As for the five Arab states at the meeting, despite voting to condemn Russia’s aggression in the UN General Assembly, they have tried to steer a more neutral course on the war. The Biden administration has been particularly frustrated by the UAE’s rejection of urgent Western appeals to increase the country’s badly needed oil and gas exports to help make up for the shortfall in global markets caused by Western sanctions against Russia. It also didn’t help that its de facto leader, Crown Prince Mohammed bin Zayed al-Nahyan, extolled his March 1 telephone conversation with Putin while reportedly refusing to take a call from Biden.
Whether Blinken succeeds in persuading his interlocutors to take stronger measures to isolate Russia or reconcile them to Washington’s revival of the nuclear deal remains to be seen. But the warm embrace of his Israeli and Arab counterparts in Monday’s meeting would seem to undermine — at least in the Middle East — Biden’s sweeping message Saturday that Washington is a defender of an international rules-based liberal order that is leading the “perennial struggle for democracy and freedom.”
Egypt under President Abdel al-Sisi is widely considered, along with Syria, to be perhaps the most repressive dictatorship in the region with thousands of peaceful dissidents languishing for years in overcrowded prisons and most non-governmental organizations operating under unprecedented constraints when they are permitted to operate at all.
“Egyptians under Sisi are living through the worst repression in the country’s modern history, according to the latest edition of Human Rights Watch’s “World Report.”
Bahrain, whose Sunni royal family rules over a restive Shia majority, according to the same report, pursues a policy of “zero tolerance for dissent,” continues to conduct mass trials against dissidents, and has imprisoned key leaders of the Shia community since the 2011 “Arab Spring.”
Particularly ironic given the Biden administration’s support for Ukraine’s defense of its territorial integrity in the face of Russia’s invasion and possible occupation, three of the five participating governments in Monday’s meeting have invaded and occupied their neighbors’ territory in defiance of international law. Morocco invaded and eventually annexed the Western Sahara in the wake of Spain’s 1975 withdrawal, prompting a mass exodus of most of the former colony’s Sahrawi inhabitants, many of whom remain in refugee camps in Algeria.

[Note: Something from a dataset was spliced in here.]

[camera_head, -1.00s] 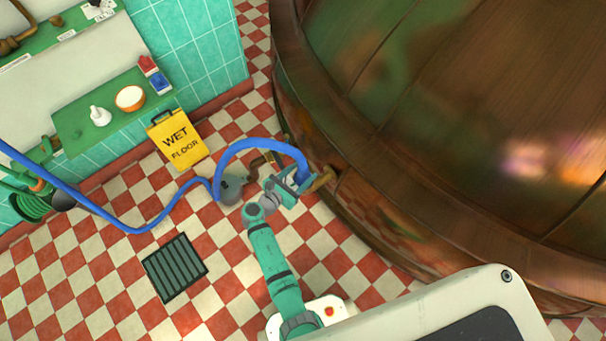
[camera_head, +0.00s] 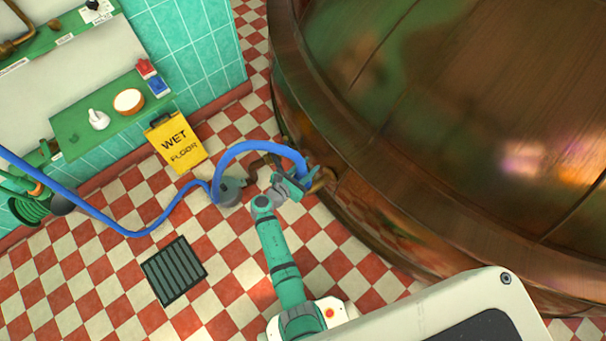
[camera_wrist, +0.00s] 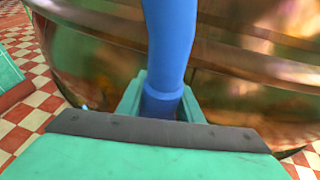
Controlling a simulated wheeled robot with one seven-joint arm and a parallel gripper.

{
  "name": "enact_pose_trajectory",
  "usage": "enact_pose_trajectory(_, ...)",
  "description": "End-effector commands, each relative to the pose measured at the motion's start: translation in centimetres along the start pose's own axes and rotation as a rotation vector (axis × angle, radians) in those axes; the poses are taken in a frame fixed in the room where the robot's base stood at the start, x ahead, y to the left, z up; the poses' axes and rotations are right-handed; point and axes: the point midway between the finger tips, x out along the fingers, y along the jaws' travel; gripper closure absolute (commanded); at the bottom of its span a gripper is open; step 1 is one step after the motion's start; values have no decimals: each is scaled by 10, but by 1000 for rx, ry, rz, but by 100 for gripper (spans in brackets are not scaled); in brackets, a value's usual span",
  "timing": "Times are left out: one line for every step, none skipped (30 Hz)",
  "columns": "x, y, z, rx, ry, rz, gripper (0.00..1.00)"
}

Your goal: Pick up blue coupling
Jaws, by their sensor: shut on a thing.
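The blue coupling (camera_wrist: 160,104) is at the end of a blue hose (camera_head: 240,148), close to the side of the large copper kettle. In the wrist view it stands between my gripper's two green fingers, and its lower end is hidden behind the dark bar of my gripper. My gripper (camera_head: 299,184) is shut on the coupling beside a brass outlet (camera_head: 324,180) on the kettle. Whether the coupling touches the outlet cannot be told, as my gripper hides that spot.
The copper kettle (camera_head: 430,120) fills the right side. A yellow wet floor sign (camera_head: 177,142) stands on the checkered floor near the tiled wall. The hose runs left across the floor, above a dark drain grate (camera_head: 174,271). A green shelf (camera_head: 85,135) is at the left.

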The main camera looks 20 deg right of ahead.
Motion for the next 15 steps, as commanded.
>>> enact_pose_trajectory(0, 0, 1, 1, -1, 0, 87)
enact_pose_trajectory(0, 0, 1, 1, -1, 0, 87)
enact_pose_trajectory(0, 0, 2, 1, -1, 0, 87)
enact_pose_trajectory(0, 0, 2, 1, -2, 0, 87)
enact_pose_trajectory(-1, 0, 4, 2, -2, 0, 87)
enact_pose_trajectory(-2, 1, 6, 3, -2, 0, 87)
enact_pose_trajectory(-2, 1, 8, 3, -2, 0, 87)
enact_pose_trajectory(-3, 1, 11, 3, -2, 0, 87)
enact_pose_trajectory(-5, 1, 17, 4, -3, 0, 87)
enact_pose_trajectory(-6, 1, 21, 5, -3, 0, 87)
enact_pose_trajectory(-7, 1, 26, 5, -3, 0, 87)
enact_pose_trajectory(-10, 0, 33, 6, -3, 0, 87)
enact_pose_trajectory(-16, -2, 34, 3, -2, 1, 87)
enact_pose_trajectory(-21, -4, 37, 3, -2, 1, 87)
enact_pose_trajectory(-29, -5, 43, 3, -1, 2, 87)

Of course, Israel gained control of and occupied the Gaza Strip, Syrian’s Golan Heights, East Jerusalem, and the West Bank in the 1967 war and subsequently unilaterally annexed East Jerusalem and the Golan Heights also in defiance of international law. It has also established 130 government-approved settlements housing more than 400,000 of its Jewish citizens on the West Bank in violation of the Geneva Convention, leaving some 2.7 million Palestinians on the West Bank under military occupation, a situation which a growing number of international human rights organizations have denounced as a form of “apartheid.”
As for the UAE, which, along with Saudi Arabia, led the counterrevolution across the Middle East against the “Arab Spring” imprisoned scores of activists, academics, lawyers, and other dissidents under “dismal and unhygienic conditions” at home, its participation in the Yemen war has resulted in its effective occupation of Yemen’s Mayun Island in the Bab al-Mandab Strait, and control of Socotra Island. It has also promoted and armed secessionist groups elsewhere in southern Yemen.
If Blinken wants to focus on Russia’s aggression and defiance of the international “rules-based order,” this meeting is not a good look.